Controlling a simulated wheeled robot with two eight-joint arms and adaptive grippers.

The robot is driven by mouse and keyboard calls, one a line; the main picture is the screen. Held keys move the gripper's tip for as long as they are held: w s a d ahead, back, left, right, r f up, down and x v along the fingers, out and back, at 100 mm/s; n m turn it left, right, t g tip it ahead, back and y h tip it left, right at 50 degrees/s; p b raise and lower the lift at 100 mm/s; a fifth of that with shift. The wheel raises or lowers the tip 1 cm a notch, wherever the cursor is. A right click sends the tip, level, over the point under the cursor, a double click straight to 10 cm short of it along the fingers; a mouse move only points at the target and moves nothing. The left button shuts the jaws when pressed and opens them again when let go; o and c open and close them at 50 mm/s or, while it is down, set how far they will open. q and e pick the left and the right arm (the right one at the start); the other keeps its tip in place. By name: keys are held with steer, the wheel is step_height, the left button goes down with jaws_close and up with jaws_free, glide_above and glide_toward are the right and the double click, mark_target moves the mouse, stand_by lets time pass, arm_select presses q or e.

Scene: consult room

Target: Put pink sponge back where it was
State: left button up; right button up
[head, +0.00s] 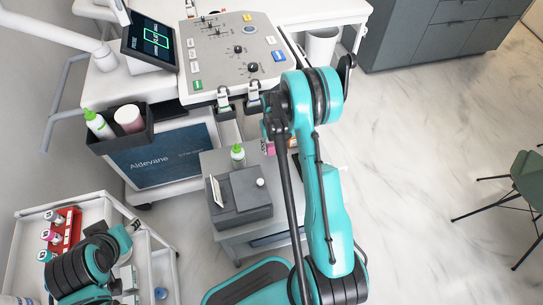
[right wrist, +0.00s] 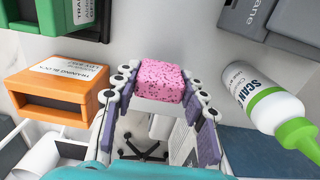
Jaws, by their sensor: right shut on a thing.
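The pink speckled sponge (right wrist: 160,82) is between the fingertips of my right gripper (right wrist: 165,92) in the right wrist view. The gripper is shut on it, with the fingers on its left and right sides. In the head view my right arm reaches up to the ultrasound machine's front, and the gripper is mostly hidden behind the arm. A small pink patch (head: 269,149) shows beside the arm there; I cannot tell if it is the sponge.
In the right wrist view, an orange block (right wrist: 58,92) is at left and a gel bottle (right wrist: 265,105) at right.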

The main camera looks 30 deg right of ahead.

────────────────────

— Stated task —
Check each line above for the word "robot", and copy the lines where it appears.

— Worked solution —
Controlling a simulated wheeled robot with two eight-joint arms and adaptive grippers.
The robot is driven by mouse and keyboard calls, one a line; the main picture is the screen. Held keys move the gripper's tip for as long as they are held: w s a d ahead, back, left, right, r f up, down and x v along the fingers, out and back, at 100 mm/s; n m turn it left, right, t g tip it ahead, back and y h tip it left, right at 50 degrees/s; p b raise and lower the lift at 100 mm/s; a fifth of that with shift. The wheel raises or lowers the tip 1 cm a notch, wherever the cursor is. A right click sends the tip, level, over the point under the cursor, a double click straight to 10 cm short of it along the fingers; a mouse move only points at the target and moves nothing. The left button shuts the jaws when pressed and opens them again when let go; o and c open and close them at 50 mm/s or, while it is down, set how far they will open. q and e pick the left and the right arm (the right one at the start); the other keeps its tip in place. By name: keys are held with steer, the wheel is step_height, the left button goes down with jaws_close and up with jaws_free, glide_above and glide_toward are the right and the double click, mark_target moves the mouse, stand_by lets time pass, arm_select presses q or e.

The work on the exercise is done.